======== DATA RECORDS ========

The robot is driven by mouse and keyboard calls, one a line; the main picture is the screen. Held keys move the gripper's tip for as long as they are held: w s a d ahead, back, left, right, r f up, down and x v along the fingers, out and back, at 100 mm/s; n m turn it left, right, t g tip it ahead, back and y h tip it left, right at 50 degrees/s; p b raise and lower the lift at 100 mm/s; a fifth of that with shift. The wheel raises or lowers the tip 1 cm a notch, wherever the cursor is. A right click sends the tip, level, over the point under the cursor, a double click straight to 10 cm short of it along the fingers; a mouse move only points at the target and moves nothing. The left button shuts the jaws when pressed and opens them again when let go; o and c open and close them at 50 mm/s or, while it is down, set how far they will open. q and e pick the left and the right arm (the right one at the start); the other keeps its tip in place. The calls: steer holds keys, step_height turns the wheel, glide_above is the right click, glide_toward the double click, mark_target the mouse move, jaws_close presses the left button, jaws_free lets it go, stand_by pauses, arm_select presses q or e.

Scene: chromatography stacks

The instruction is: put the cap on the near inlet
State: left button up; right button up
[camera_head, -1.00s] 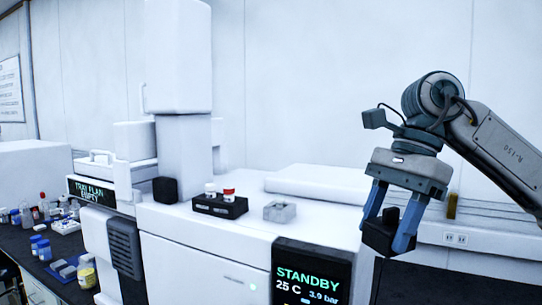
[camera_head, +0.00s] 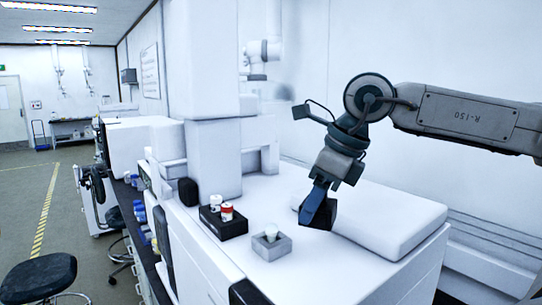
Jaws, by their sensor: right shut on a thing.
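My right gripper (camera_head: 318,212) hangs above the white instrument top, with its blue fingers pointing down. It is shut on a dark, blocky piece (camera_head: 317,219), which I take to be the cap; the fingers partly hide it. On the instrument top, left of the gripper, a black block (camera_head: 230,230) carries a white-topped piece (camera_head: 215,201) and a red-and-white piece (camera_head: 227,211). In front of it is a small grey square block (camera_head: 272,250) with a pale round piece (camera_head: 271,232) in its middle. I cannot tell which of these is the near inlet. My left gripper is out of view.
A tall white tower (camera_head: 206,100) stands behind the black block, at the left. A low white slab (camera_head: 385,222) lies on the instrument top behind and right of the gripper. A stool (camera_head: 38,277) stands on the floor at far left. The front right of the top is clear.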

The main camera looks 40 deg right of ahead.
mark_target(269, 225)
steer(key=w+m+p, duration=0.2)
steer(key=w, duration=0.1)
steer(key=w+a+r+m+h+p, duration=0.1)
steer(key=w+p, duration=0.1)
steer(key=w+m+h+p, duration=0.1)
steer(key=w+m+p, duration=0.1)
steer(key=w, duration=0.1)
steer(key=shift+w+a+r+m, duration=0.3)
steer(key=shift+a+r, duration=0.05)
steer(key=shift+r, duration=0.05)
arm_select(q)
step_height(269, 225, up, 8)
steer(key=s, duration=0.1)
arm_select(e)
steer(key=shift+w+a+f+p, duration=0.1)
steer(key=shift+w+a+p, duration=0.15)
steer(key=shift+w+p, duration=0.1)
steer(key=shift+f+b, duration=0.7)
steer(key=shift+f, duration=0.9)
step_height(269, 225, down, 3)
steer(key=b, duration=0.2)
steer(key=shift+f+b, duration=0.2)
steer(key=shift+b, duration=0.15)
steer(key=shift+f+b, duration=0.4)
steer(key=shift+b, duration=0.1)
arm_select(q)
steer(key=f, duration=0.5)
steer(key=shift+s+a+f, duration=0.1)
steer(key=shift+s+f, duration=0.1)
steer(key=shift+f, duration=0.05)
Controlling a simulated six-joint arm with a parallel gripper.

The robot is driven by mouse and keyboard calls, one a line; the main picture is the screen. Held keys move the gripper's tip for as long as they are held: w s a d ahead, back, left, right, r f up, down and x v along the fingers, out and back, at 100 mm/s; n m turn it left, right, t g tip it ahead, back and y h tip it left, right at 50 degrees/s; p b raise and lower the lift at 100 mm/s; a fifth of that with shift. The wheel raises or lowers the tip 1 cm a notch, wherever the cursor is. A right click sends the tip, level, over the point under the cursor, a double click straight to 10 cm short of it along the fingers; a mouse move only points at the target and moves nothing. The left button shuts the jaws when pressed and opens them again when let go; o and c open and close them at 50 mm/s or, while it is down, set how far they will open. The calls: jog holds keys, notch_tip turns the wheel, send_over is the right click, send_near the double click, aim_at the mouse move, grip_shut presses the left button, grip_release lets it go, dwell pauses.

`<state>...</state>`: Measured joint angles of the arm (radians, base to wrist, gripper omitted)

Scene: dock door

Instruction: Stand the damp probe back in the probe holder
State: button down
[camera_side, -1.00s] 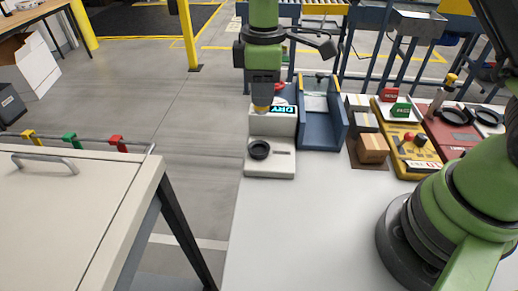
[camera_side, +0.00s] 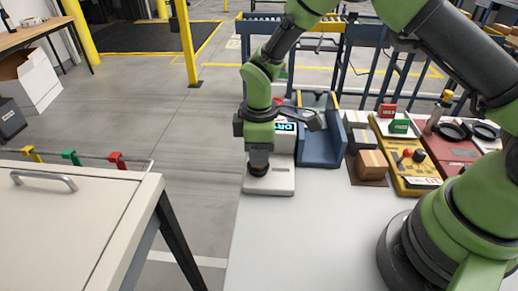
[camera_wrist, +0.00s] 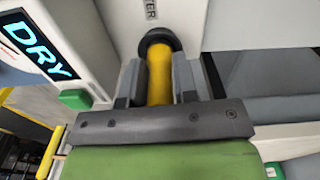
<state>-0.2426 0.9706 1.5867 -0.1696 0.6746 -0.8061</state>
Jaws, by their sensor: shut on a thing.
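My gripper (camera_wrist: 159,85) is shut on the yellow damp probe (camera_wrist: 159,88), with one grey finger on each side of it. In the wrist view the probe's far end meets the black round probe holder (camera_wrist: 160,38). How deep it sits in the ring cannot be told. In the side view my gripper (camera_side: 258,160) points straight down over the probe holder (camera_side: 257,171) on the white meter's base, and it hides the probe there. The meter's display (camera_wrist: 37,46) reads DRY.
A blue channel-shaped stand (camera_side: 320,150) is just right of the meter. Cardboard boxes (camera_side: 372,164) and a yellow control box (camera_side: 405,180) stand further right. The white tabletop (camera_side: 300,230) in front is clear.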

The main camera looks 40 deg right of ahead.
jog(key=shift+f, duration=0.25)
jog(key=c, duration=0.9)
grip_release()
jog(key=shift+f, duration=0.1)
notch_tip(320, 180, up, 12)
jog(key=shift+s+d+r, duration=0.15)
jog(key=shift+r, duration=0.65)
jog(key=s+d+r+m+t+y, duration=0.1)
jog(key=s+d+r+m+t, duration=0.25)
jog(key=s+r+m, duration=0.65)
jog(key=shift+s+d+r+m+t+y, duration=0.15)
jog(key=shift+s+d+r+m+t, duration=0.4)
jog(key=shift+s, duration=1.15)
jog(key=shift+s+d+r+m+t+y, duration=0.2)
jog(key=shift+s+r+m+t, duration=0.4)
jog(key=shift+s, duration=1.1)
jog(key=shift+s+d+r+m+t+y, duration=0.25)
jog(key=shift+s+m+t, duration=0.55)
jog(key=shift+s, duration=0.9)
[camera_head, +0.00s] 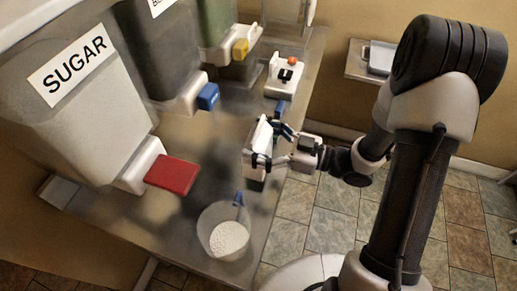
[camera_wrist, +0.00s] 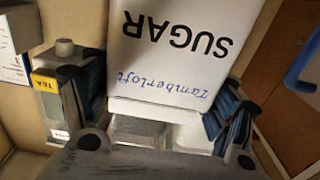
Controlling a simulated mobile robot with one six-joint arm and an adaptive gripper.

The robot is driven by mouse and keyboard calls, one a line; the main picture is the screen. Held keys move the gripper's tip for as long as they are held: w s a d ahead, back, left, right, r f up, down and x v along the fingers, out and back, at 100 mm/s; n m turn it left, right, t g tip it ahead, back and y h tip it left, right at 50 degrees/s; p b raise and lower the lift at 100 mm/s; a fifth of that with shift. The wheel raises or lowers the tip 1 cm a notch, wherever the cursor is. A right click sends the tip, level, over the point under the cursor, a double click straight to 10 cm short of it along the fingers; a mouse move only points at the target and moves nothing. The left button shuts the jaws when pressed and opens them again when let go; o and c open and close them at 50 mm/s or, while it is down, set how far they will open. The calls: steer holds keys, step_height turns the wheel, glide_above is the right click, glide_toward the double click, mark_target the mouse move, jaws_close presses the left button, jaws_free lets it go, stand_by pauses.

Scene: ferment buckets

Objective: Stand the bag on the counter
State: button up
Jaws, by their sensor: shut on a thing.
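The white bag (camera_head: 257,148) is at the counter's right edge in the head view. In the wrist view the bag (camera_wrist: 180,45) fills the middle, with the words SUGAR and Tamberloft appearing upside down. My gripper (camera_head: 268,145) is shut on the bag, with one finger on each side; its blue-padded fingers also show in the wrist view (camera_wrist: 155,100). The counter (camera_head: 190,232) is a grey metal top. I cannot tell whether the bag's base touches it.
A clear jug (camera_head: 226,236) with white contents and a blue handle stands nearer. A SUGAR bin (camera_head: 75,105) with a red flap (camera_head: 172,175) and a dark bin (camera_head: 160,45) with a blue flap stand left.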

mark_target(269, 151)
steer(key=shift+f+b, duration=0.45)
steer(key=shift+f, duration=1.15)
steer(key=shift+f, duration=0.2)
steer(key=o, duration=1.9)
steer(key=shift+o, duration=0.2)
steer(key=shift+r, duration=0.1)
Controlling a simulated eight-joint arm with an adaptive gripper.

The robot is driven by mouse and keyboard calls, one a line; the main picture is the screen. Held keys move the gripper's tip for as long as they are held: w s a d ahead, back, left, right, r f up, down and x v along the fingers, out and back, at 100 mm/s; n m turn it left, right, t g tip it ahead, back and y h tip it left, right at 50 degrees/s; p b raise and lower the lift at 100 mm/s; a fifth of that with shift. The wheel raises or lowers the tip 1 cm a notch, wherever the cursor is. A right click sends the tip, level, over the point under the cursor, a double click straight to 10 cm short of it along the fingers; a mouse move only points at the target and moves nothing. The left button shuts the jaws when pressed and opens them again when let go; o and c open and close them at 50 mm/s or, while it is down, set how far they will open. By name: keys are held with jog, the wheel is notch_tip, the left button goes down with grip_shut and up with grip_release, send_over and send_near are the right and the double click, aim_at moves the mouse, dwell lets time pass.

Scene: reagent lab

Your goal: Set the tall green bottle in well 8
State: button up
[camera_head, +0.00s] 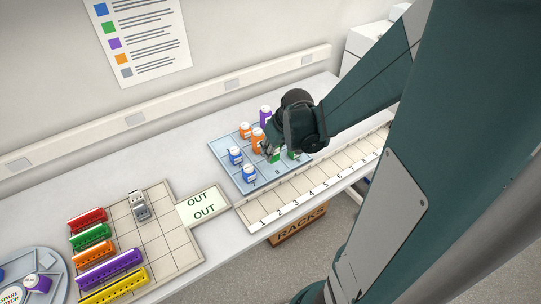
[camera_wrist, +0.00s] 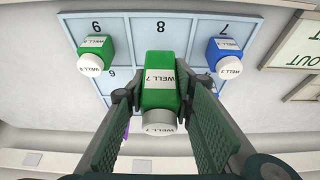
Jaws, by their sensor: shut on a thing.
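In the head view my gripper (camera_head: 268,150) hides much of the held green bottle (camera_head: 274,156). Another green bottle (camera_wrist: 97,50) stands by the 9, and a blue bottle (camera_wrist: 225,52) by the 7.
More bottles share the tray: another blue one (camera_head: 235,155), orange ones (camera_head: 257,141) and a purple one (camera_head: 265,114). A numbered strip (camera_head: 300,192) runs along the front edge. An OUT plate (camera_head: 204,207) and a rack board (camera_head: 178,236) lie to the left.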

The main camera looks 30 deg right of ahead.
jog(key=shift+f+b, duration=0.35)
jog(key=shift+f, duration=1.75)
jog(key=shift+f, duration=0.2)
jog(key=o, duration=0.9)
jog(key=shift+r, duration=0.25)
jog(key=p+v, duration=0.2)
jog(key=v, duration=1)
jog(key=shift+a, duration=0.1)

========

**TO BE DONE**
Exactly the lines from the one containing "Scene: reagent lab" to the final line of the entries are wanted; please write them out, both ends included, but not the pictures.

**COMPLETE ANSWER**
Scene: reagent lab

Your goal: Set the tall green bottle in well 8
State: button up
[camera_head, +0.00s] 
[camera_wrist, +0.00s] 
Jaws, by their sensor: shut on a thing.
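In the head view my gripper (camera_head: 268,150) hides much of the held green bottle (camera_head: 274,156). Another green bottle (camera_wrist: 97,50) stands by the 9, and a blue bottle (camera_wrist: 225,52) by the 7.
More bottles share the tray: another blue one (camera_head: 235,155), orange ones (camera_head: 257,141) and a purple one (camera_head: 265,114). A numbered strip (camera_head: 300,192) runs along the front edge. An OUT plate (camera_head: 204,207) and a rack board (camera_head: 178,236) lie to the left.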

The main camera looks 30 deg right of ahead.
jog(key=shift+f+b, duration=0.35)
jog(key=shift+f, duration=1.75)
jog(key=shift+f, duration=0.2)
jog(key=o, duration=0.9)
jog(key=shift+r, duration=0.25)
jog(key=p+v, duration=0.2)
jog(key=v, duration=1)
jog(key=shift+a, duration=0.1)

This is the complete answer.